▶ **CHALLENGE**:
Exact repetition is required: output every record in full.
------ LISTING ------
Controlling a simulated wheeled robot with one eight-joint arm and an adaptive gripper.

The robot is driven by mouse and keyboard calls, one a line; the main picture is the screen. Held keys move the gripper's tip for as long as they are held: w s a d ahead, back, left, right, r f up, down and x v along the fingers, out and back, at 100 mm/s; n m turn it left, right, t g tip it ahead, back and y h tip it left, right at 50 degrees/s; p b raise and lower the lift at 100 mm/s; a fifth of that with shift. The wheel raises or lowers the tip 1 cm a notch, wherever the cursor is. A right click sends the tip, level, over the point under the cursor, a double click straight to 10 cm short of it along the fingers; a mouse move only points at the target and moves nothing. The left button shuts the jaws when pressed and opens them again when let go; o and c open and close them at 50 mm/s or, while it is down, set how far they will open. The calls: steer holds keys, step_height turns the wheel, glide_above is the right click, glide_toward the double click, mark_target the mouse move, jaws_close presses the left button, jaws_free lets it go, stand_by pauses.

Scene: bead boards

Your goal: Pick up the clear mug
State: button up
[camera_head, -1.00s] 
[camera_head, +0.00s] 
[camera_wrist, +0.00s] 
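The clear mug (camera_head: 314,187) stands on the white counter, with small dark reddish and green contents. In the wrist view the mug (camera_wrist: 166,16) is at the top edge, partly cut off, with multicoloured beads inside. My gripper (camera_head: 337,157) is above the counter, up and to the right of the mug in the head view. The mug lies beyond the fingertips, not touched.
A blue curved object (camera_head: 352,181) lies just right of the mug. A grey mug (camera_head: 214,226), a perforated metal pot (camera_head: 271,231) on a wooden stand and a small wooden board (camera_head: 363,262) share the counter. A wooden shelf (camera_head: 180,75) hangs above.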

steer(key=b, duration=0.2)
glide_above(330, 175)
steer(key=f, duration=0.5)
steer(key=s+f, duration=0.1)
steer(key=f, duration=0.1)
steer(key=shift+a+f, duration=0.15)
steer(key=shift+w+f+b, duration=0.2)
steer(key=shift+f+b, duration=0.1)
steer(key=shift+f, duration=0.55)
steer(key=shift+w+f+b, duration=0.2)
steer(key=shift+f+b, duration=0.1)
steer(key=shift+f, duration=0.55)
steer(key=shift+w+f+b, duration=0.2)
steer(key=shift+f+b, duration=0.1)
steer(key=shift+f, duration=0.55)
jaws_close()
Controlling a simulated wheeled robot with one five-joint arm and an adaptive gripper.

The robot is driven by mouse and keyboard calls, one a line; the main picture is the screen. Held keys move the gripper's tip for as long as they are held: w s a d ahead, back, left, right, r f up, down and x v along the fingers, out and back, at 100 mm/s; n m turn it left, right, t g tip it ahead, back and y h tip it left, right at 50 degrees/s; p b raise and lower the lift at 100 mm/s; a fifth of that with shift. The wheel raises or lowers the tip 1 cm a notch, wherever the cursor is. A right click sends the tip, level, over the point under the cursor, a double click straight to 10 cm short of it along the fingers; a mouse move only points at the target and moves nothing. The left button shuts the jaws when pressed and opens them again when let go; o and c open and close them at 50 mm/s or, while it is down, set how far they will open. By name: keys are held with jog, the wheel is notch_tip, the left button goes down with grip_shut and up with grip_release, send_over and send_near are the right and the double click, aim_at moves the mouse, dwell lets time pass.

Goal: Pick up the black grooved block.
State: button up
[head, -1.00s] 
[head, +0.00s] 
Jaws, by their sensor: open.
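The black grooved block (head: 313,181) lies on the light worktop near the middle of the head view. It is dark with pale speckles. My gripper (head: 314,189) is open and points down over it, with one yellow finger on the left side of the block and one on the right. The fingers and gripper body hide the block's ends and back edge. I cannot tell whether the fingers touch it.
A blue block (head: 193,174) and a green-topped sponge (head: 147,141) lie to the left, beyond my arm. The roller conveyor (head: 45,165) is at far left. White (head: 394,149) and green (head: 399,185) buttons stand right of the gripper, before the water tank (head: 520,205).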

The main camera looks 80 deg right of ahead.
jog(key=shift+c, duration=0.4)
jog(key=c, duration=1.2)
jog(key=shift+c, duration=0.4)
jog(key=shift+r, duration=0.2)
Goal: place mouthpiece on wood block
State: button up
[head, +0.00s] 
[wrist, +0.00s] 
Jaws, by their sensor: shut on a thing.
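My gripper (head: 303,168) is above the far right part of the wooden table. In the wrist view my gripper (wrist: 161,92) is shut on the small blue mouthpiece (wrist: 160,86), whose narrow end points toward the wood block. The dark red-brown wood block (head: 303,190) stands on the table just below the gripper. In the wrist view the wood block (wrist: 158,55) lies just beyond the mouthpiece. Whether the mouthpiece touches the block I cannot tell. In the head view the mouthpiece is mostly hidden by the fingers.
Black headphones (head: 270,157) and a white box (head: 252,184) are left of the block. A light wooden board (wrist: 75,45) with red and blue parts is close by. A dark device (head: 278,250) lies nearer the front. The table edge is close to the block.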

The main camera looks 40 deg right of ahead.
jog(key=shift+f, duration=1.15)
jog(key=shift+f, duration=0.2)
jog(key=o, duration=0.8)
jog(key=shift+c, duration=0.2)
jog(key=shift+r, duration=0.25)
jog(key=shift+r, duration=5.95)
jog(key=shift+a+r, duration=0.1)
------
▶ **RESPONSE TO THE EXERCISE**:
Controlling a simulated wheeled robot with one eight-joint arm and an adaptive gripper.

The robot is driven by mouse and keyboard calls, one a line; the main picture is the screen. Held keys move the gripper's tip for as long as they are held: w s a d ahead, back, left, right, r f up, down and x v along the fingers, out and back, at 100 mm/s; n m turn it left, right, t g tip it ahead, back and y h tip it left, right at 50 degrees/s; p b raise and lower the lift at 100 mm/s; a fifth of that with shift. The wheel raises or lowers the tip 1 cm a notch, wherever the cursor is. A right click sends the tip, level, over the point under the cursor, a double click straight to 10 cm short of it along the fingers; a mouse move only points at the target and moves nothing. The left button shuts the jaws when pressed and opens them again when let go; o and c open and close them at 50 mm/s or, while it is down, set how far they will open. The calls: steer holds keys, step_height turns the wheel, glide_above is the right click, glide_toward the double click, mark_target the mouse move, jaws_close presses the left button, jaws_free lets it go, stand_by pauses.

Scene: bead boards

Your goal: Pick up the clear mug
State: button up
[camera_head, -1.00s] 
[camera_head, +0.00s] 
[camera_wrist, +0.00s] 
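The clear mug (camera_head: 314,187) stands on the white counter, with small dark reddish and green contents. In the wrist view the mug (camera_wrist: 166,16) is at the top edge, partly cut off, with multicoloured beads inside. My gripper (camera_head: 337,157) is above the counter, up and to the right of the mug in the head view. The mug lies beyond the fingertips, not touched.
A blue curved object (camera_head: 352,181) lies just right of the mug. A grey mug (camera_head: 214,226), a perforated metal pot (camera_head: 271,231) on a wooden stand and a small wooden board (camera_head: 363,262) share the counter. A wooden shelf (camera_head: 180,75) hangs above.

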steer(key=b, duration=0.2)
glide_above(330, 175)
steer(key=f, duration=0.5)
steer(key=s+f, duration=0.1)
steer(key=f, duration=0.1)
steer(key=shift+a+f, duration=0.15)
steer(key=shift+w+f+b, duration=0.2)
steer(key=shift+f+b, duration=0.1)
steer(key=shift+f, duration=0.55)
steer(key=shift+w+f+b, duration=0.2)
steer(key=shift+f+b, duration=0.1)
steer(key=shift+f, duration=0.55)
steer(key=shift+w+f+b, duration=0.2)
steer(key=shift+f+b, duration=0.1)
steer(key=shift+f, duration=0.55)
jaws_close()
Controlling a simulated wheeled robot with one five-joint arm and an adaptive gripper.

The robot is driven by mouse and keyboard calls, one a line; the main picture is the screen. Held keys move the gripper's tip for as long as they are held: w s a d ahead, back, left, right, r f up, down and x v along the fingers, out and back, at 100 mm/s; n m turn it left, right, t g tip it ahead, back and y h tip it left, right at 50 degrees/s; p b raise and lower the lift at 100 mm/s; a fifth of that with shift. The wheel raises or lowers the tip 1 cm a notch, wherever the cursor is. A right click sends the tip, level, over the point under the cursor, a double click straight to 10 cm short of it along the fingers; a mouse move only points at the target and moves nothing. The left button shuts the jaws when pressed and opens them again when let go; o and c open and close them at 50 mm/s or, while it is down, set how far they will open. By name: keys are held with jog, the wheel is notch_tip, the left button goes down with grip_shut and up with grip_release, send_over and send_near are the right and the double click, aim_at moves the mouse, dwell lets time pass.

Goal: Pick up the black grooved block.
State: button up
[head, -1.00s] 
[head, +0.00s] 
Jaws, by their sensor: open.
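The black grooved block (head: 313,181) lies on the light worktop near the middle of the head view. It is dark with pale speckles. My gripper (head: 314,189) is open and points down over it, with one yellow finger on the left side of the block and one on the right. The fingers and gripper body hide the block's ends and back edge. I cannot tell whether the fingers touch it.
A blue block (head: 193,174) and a green-topped sponge (head: 147,141) lie to the left, beyond my arm. The roller conveyor (head: 45,165) is at far left. White (head: 394,149) and green (head: 399,185) buttons stand right of the gripper, before the water tank (head: 520,205).

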The main camera looks 80 deg right of ahead.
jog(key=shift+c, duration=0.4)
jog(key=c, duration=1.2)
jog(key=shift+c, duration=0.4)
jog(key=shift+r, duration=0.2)
Goal: place mouthpiece on wood block
State: button up
[head, +0.00s] 
[wrist, +0.00s] 
Jaws, by their sensor: shut on a thing.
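My gripper (head: 303,168) is above the far right part of the wooden table. In the wrist view my gripper (wrist: 161,92) is shut on the small blue mouthpiece (wrist: 160,86), whose narrow end points toward the wood block. The dark red-brown wood block (head: 303,190) stands on the table just below the gripper. In the wrist view the wood block (wrist: 158,55) lies just beyond the mouthpiece. Whether the mouthpiece touches the block I cannot tell. In the head view the mouthpiece is mostly hidden by the fingers.
Black headphones (head: 270,157) and a white box (head: 252,184) are left of the block. A light wooden board (wrist: 75,45) with red and blue parts is close by. A dark device (head: 278,250) lies nearer the front. The table edge is close to the block.

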The main camera looks 40 deg right of ahead.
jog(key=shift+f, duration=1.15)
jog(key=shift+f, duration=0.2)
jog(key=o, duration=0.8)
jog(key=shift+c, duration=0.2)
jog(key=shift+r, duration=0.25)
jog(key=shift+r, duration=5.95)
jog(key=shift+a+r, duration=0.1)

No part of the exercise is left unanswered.